↓↓↓
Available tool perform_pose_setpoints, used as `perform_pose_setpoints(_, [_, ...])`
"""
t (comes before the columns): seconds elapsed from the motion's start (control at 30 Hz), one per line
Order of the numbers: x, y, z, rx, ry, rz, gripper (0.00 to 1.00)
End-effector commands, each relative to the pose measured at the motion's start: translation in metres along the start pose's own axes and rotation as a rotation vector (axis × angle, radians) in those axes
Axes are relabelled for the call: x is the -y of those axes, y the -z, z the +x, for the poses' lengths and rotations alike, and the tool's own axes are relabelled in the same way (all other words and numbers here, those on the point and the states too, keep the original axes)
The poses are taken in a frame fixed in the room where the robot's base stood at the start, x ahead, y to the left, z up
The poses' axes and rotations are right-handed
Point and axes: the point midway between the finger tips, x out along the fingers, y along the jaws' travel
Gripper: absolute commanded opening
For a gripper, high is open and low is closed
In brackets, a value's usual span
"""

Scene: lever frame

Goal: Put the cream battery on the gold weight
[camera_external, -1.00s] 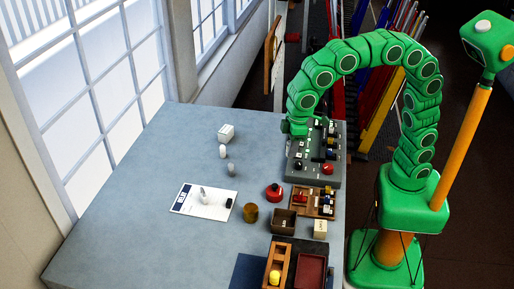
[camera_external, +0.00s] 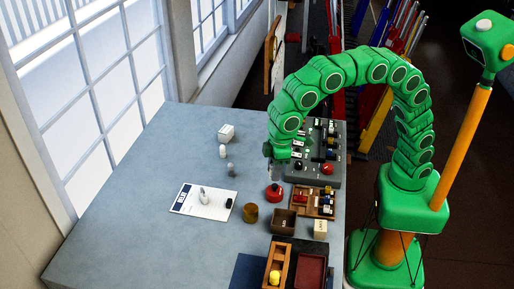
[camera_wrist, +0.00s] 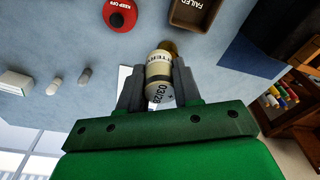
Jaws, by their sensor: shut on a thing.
↑↑↑
| What is expected |
Transcribe all of the material exactly, leaving out whatever pictures it contains.

| Completed task |
Available tool perform_pose_setpoints, used as `perform_pose_setpoints(_, [_, ...])`
"""
t (comes before the columns): seconds elapsed from the motion's start (control at 30 Hz), one per line
Order of the numbers: x, y, z, rx, ry, rz, gripper (0.00 to 1.00)
End-effector commands, each relative to the pose measured at the motion's start: translation in metres along the start pose's own axes and rotation as a rotation vector (axis × angle, radians) in those axes
Axes are relabelled for the call: x is the -y of those axes, y the -z, z the +x, for the poses' lengths and rotations alike, and the tool's own axes are relabelled in the same way (all other words and numbers here, those on the point and the states too, keep the original axes)
The poses are taken in a frame fixed in the room where the robot's base stood at the start, x ahead, y to the left, z up
The poses' axes and rotations are right-handed
Point and axes: the point midway between the finger tips, x out along the fingers, y along the jaws' travel
Gripper: absolute commanded opening
For a gripper, high is open and low is closed
In brackets, a value's usual span
"""

Scene: lever frame

Goal: Put the cream battery on the gold weight
[camera_external, -1.00s] 
[camera_external, +0.00s] 
[camera_wrist, +0.00s] 
Jaws, by their sensor: shut on a thing.

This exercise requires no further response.